A wonderful comparison, and a valuable lesson.
I, too, want to stand under a Weeping Lime and breathe in the truths of aging gracefully.
I will take you with me next time I go 🙂
I wish that there was more appreciation for the importance of one of Mother Nature’s most important gifts. Nicely done.
Thank you. Do you remember celebrating Arbor Day at school? It was an important part of my very early school days. I am not sure how much attention is given to Arbor Day now. As a youngster I was surrounded at home and at school by beautiful trees. I was very lucky to have the close companionship of trees from a very young age.
Lovely post. My mother grew ever more beautiful and loving as she aged, even with major health issues. Blessings, Ellen
I am so glad. What a joy for you both.
Funny how sometimes people respect old trees more than our own elderly people. Your comments made me think about that…
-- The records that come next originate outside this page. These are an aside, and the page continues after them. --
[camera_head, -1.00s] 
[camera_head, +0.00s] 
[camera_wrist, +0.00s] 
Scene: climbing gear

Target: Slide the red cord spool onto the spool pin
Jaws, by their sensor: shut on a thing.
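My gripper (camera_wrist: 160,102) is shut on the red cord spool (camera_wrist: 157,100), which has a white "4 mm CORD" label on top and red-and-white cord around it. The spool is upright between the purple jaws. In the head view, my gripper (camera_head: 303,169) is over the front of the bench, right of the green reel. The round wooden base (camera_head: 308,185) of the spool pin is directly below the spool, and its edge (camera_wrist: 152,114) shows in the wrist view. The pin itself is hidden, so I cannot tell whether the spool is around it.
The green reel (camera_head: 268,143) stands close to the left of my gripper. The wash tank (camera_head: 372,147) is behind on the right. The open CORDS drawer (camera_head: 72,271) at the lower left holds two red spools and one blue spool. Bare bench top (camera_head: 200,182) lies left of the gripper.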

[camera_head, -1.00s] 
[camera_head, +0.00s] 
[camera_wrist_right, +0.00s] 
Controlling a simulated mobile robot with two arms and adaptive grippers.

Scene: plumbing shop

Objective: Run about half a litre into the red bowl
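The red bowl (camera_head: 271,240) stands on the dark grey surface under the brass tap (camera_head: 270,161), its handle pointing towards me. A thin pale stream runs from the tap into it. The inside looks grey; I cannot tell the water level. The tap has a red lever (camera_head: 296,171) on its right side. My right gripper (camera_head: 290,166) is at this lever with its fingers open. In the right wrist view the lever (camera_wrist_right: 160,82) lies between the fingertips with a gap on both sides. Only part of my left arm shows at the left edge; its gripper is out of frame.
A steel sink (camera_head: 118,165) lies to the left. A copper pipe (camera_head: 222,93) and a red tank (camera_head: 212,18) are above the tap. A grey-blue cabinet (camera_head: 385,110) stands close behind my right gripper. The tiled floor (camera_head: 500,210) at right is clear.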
I agree. Yet a good society needs thriving and valued elderly people as well as thriving trees. I am sure older people would hate such a sign, but could you imagine a sign like the one at Riccarton House saying ‘Extreme Caution. Protected Elderly Persons” rather than what it says now which is “Extreme Caution. Protected Trees”.
I love trees. Thank you for a picturesque and beautiful blog post!
I am glad we share a love of trees.
Nice post. I particularly loved your last para. Trees are truly exceptional. The best of nature lies in them. They don’t only teach us ‘Art of Aging’; they also teach us ‘Art of Living’. Just as you’ve noticed about these silent friends of mankind in the last paragraph.
Thanks for sharing it with us.
Thank you for your wise words. I agree with your observation that the trees teach us the art of living. Perhaps I should have used the title “Living Treefully” 🙂
May be you can write another blog with this title. This way we’ll meet more of your tree friends.
That’s an idea.
Your found Treebeard. I knew he was there!!!!
Treebeard! Oh what fun you would have in our woods.
Oh, I would!!! You live in a beautiful country.